• _Extracted entries_
++++++

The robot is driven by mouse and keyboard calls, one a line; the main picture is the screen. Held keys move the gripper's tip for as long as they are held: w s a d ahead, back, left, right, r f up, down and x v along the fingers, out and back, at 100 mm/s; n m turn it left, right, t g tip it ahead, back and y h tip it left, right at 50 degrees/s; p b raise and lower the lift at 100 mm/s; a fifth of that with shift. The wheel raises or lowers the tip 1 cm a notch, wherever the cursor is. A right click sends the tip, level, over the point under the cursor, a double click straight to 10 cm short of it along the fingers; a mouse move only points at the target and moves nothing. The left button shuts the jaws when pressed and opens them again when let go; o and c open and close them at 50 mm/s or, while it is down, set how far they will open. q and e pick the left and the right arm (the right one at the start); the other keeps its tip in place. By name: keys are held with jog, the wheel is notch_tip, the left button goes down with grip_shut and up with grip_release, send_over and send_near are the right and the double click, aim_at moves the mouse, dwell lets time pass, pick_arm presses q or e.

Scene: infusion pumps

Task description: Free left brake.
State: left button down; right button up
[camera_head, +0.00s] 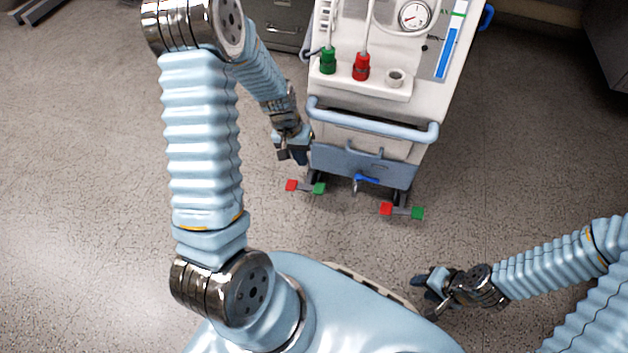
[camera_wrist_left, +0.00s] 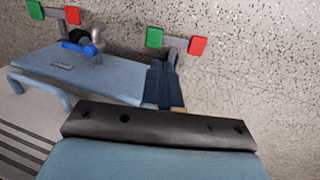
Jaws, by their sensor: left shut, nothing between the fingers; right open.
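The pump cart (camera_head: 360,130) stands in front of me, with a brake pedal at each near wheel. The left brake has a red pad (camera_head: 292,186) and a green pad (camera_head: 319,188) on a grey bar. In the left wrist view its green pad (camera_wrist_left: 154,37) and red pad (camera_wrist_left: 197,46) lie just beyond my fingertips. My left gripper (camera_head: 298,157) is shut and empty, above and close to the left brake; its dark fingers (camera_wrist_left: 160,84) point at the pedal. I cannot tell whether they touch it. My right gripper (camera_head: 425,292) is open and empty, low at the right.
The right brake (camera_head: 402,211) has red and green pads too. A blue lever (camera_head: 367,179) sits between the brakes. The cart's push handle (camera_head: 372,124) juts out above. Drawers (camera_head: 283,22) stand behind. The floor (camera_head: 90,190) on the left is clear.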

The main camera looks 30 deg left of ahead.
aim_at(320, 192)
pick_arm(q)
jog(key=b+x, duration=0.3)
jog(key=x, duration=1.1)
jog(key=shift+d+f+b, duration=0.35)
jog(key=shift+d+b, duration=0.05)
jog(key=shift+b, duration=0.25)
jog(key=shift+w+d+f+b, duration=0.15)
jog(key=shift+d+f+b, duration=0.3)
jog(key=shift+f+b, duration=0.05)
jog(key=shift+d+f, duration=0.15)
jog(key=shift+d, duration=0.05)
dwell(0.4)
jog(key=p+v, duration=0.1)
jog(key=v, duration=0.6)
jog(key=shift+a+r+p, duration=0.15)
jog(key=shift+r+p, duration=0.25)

++++++

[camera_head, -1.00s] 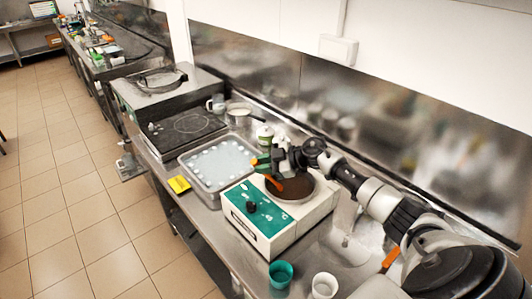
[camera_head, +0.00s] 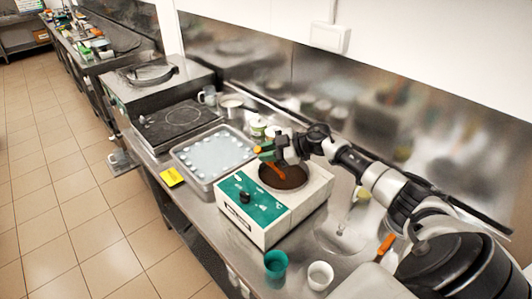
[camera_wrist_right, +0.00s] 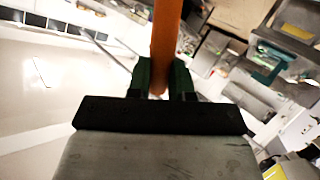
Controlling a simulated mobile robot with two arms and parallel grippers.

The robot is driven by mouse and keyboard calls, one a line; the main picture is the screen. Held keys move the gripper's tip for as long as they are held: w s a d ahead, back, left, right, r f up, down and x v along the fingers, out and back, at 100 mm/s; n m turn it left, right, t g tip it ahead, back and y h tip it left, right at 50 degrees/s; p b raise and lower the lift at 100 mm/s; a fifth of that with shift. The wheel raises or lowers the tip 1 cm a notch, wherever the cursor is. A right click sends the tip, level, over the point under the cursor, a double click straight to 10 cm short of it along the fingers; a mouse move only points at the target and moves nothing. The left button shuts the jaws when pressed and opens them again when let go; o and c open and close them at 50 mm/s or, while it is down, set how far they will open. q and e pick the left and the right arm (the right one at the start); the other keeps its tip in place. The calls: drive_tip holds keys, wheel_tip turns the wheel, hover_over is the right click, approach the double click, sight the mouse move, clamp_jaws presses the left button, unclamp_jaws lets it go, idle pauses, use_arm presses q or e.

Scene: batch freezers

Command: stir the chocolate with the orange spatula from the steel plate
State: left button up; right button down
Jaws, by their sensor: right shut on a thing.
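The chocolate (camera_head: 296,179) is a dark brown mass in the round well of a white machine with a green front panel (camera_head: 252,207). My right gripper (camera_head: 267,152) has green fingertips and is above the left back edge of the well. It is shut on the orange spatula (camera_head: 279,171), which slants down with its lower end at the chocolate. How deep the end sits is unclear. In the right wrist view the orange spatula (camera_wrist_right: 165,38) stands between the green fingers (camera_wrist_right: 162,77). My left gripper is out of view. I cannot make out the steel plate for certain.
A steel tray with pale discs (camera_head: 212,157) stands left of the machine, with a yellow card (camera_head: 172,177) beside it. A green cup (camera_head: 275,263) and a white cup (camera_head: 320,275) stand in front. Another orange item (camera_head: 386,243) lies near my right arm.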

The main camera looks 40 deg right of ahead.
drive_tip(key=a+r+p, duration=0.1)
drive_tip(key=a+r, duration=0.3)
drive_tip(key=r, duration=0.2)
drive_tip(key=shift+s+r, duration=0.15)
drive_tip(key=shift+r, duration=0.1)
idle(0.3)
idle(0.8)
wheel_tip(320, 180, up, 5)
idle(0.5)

++++++

• _Your task_
Only the stretch from the line with "[camera_head, -1.00s]" through the line with "Controlling a simulated" should be copied, exactly and with both ends. Drop the pictures.

• _Full output_
[camera_head, -1.00s] 
[camera_head, +0.00s] 
[camera_wrist_right, +0.00s] 
Controlling a simulated mobile robot with two arms and parallel grippers.

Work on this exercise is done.